Os especialistas destacam que a Lei nº 14.789 afirma, no artigo 16, que as reservas de incentivos fiscais só podem ser usadas para aumentar o capital social da empresa ou absorver perdas. Portanto, a IN não poderia trazer uma restrição quanto a isso. “Está se fazendo uma coisa que está prevista em lei, mas a IN diz que se a integralização de capital for com reserva de lucros não vale”, diz Matarazzo.
Por isso, ele acredita que a norma “vai gerar novas discussões”, inclusive no Judiciário, mas entende não ser o momento adequado para entrar com o processo.

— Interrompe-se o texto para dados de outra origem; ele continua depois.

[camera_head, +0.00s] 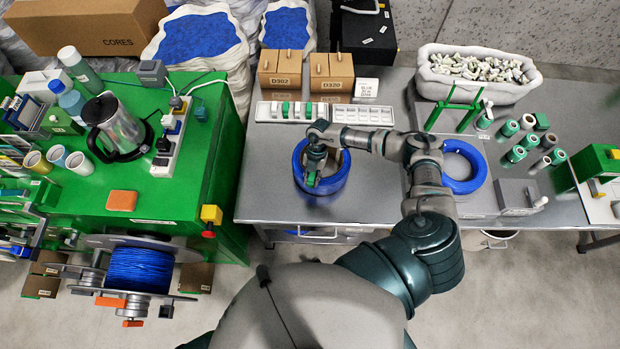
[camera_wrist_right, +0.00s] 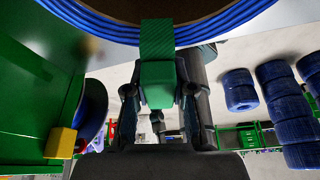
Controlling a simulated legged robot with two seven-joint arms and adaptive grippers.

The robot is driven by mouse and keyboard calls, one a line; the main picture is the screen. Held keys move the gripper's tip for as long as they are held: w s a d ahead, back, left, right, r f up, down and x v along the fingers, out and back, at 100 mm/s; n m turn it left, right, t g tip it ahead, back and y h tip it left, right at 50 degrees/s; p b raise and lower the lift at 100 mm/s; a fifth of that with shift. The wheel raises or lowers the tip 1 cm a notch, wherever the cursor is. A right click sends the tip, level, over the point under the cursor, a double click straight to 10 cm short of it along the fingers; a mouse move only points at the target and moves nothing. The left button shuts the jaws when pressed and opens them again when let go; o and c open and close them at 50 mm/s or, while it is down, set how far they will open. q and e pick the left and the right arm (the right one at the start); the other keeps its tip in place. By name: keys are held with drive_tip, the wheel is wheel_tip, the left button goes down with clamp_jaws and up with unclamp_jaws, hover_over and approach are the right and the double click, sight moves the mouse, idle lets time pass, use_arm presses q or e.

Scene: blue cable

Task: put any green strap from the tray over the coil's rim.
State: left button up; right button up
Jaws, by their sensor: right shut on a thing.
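A blue coil (camera_head: 338,180) lies on the grey table in the head view, and its rim arcs across the top of the right wrist view (camera_wrist_right: 105,30). My right gripper (camera_head: 312,178) is at the coil's near left side. It is shut on a green strap (camera_wrist_right: 157,80), whose upper part crosses in front of the blue rim in the wrist view. I cannot tell whether the strap sits fully around the rim. The white tray (camera_head: 262,111) behind the coil holds several green straps (camera_head: 285,109) in its left part. My left gripper is not in view.
Two brown boxes (camera_head: 281,70) stand behind the tray. A second blue coil (camera_head: 470,184) lies to the right, beyond my right arm, near a green stand (camera_head: 461,108) and several green and grey rolls (camera_head: 515,154). A green bench (camera_head: 150,215) stands on the left.

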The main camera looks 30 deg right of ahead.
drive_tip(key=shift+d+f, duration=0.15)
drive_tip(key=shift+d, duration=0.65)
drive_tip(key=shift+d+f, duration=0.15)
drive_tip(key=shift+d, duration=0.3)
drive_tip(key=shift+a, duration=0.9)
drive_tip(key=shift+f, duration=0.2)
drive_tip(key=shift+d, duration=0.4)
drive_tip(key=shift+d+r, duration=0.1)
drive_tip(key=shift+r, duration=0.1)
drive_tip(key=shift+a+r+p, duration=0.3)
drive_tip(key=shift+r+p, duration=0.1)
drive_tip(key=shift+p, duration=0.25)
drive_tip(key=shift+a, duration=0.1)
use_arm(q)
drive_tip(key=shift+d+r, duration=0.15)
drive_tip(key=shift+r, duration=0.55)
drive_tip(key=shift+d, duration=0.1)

Isso porque, na visão dele, as empresas não são obrigadas a seguir a IN, já que só uma lei poderia impor uma alteração. “Os auditores devem seguir o que está na IN, mas os contribuintes não estão obrigados porque só a lei pode criar uma restrição.”
Segundo Thais, a decisão de levar o debate para o Judiciário “depende da estratégia e postura de cada empresa”. “A vantagem de já judicializar é evitar uma autuação fiscal com multa, de pelo menos 75%. Mas, se adotar esse primeiro caminho, perde a chance de se discutir no Carf [Conselho Administrativo de Recursos Fiscais], na via administrativa”, afirma.
Na prática, acrescenta a advogada, a ampliação da restrição pela Receita termina por aumentar a carga tributária das companhias. “São valores que reduzem o Imposto de Renda da empresa. Então, se a Receita amplia o cesto de valores que não entram na conta, no final do dia, está aumentando o tributo”, diz.
De toda forma, a nova regra, segundo os tributaristas, não deve reduzir o uso dos JCP, especialmente em um contexto de alta da taxa básica de juros, a Selic. “Vale muito mais a pena remunerar o capital do sócio do que obter um capital de terceiros via endividamento e pagar taxa de juros muito alta. Então os JCP continuam sendo adequados para manter as empresas devidamente capitalizadas”, afirma Giancarlo Matarazzo.
Procurada pelo Valor, a Receita não deu retorno até o fechamento da edição.